As headlines were swirling around the memo in June, however, U.S. Ambassador to Belgium Howard Gutman emailed an abrupt statement to reporters, saying he was “angered and saddened” by “baseless allegations that have appeared in the press.”

“I live on a beautiful park in Brussels that you walk through to get to many locations, and at no point have I ever engaged in any improper activity,” Mr. Gutman said in the statement.

“To watch the four years I have proudly served in Belgium smeared is devastating,” he said.

In a separate case, the June 2013 memo claimed State Department higher-ups intentionally quashed a probe into an accusation that a department security official in Beirut had sexually assaulted foreign nationals hired as embassy guards. The inspector general’s report summary released Thursday appeared to confirm that case as one of those sullied by “undue influence and favoritism.”


The summary described an “undue delay” in the case and said the official in question attempted “to intimidate” investigators trying to get to the bottom of the accusations. The official was ultimately fired after the State Department’s office of civil rights got involved, the document said.

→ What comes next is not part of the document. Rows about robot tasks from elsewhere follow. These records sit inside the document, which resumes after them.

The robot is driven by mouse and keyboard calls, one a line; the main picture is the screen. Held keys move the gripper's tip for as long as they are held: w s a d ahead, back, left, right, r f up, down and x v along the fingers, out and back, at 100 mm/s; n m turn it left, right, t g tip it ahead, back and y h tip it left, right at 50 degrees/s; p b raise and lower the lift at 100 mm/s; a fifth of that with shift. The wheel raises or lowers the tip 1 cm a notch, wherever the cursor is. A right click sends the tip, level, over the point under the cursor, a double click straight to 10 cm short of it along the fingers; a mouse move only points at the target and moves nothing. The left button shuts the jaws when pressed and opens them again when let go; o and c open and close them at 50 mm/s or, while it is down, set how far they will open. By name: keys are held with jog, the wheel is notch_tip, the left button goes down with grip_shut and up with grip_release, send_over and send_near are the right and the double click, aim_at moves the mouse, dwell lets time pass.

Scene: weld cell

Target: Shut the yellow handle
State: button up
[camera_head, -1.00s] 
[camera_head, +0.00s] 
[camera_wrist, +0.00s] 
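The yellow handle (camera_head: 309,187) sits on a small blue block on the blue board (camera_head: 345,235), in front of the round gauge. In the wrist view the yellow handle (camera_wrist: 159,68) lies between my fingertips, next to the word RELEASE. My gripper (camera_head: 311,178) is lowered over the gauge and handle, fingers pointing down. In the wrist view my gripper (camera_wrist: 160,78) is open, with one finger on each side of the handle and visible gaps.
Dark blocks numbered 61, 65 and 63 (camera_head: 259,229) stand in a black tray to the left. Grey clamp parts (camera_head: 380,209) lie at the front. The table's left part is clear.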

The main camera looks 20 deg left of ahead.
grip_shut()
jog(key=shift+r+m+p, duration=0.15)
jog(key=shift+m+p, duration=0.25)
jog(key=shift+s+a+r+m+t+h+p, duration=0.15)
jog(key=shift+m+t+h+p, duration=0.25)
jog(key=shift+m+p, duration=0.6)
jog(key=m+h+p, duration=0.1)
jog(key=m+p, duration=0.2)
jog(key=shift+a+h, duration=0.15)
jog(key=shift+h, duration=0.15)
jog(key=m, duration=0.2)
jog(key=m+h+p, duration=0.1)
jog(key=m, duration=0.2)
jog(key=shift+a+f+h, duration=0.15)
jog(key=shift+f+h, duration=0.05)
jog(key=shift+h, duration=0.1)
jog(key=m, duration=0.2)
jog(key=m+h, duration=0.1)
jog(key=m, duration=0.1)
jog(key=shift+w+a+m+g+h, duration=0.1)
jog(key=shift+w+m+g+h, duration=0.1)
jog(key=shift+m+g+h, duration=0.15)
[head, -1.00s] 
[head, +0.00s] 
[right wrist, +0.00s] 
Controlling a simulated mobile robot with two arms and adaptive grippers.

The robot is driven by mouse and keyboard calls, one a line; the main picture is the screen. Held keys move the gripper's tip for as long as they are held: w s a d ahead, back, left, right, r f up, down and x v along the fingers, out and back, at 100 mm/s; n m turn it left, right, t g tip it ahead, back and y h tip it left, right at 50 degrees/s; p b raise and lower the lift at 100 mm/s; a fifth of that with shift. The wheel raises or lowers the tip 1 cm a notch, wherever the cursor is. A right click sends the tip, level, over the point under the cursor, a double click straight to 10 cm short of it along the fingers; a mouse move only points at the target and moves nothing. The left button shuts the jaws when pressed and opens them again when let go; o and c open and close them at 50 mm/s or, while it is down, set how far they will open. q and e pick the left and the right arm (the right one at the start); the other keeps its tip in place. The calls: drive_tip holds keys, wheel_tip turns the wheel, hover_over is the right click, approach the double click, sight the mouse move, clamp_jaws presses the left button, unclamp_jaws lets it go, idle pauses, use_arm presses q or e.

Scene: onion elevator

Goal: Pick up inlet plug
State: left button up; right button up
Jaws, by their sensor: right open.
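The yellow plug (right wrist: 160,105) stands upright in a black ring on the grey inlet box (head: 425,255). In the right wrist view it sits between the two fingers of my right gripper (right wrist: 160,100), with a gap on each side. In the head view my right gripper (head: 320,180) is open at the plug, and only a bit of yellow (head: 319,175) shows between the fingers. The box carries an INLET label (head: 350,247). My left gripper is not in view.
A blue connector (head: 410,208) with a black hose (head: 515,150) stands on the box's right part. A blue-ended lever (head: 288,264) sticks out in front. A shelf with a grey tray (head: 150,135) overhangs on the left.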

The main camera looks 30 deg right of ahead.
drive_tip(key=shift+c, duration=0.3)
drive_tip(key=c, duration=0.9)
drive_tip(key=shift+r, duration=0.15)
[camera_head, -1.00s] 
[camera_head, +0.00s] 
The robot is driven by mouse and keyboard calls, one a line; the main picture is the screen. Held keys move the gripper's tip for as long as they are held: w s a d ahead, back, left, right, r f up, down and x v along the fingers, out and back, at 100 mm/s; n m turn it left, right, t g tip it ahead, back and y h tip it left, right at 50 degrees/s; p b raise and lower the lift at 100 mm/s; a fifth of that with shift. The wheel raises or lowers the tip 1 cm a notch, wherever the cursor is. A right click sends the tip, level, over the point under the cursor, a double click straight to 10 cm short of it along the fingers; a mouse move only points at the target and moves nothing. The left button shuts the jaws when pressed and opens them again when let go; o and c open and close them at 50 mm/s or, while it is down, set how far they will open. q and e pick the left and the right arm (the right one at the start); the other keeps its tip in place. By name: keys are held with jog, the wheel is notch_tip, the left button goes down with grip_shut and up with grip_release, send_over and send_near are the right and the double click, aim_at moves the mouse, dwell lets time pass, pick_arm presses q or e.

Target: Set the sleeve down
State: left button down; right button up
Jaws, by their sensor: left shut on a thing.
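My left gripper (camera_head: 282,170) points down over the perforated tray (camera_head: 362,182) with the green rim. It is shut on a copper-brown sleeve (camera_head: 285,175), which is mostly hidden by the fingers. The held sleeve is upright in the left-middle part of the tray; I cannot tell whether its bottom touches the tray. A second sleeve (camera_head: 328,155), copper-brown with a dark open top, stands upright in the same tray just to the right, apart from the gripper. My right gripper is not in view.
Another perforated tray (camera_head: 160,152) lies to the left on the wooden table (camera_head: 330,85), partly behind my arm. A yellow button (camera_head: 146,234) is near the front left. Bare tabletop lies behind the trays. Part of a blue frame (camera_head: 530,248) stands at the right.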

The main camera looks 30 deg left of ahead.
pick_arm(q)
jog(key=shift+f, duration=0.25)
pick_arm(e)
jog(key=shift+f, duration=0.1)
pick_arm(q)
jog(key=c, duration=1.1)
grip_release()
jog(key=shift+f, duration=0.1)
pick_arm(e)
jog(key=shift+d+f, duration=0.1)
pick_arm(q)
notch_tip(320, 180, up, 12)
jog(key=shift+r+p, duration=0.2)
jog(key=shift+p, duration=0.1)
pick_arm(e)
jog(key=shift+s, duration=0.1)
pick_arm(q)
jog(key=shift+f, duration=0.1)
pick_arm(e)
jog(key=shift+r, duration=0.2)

It also cited a case in which a member of Mrs. Clinton’s inner circle was accused squashing a probe into whether a 2012 nominee to become a U.S. ambassador had engaged in the “unauthorized release of the internal communications.”

“The then Chief of Staff and Counselor to the Secretary of State was alleged to have unduly influenced that investigation,” the document said, apparently in reference to Cheryl Mills, who held the position at the time and is regarded to be a longtime confidante of Bill Clinton and Mrs. Clinton.

The document said the inspector general “found no evidence of any undue influence” by Mrs. Mills, but concluded another official, who was assistant secretary of state in charge of diplomatic security, engaged in delays that brought an investigation into matter “to a temporary standstill.”

The position was then held by Patrick F. Kennedy, now the department’s undersecretary for management.